But it came about when it did, and took the specific form it did, yes, because of their decisive influence underneath it all. For better or for worse, they consciously overthrew one paradigm and replaced it with what we now have.
These things do not "just happen." By far the most successful example of a paradigm shift by the way is the NAACP, desegregation, and the origins of the Civil Rights Movement. I wholly support this paradigm shift. But it was still a paradigm shift, and it still came about deliberately, with much probing of the previous paradigm for weaknesses and vulnerabilities, by social sciences (whose evidence the Court considered in Brown), lawyers, and of course, interest groups.

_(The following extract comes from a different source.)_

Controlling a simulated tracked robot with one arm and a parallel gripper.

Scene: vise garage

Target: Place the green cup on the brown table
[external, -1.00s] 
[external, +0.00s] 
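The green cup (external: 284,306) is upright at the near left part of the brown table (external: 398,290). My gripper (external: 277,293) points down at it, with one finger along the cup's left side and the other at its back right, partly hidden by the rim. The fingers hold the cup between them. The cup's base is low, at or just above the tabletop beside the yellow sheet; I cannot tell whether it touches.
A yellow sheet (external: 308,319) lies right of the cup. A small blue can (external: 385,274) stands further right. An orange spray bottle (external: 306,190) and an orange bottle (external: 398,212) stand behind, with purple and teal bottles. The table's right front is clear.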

Even Plessy was a staged, test case (that went bad).
There are also Eugene Genovese's comments to the late-1960s' radical left about social change and how best to achieve it.
By the way, you mention the penguin book, above. My point was never about this book, per se. But I am convinced that this book (and the press coverage this story apparently got) is probably part of something larger. Just a tiny cog in a bigger machine -- perhaps merely a test case, itself.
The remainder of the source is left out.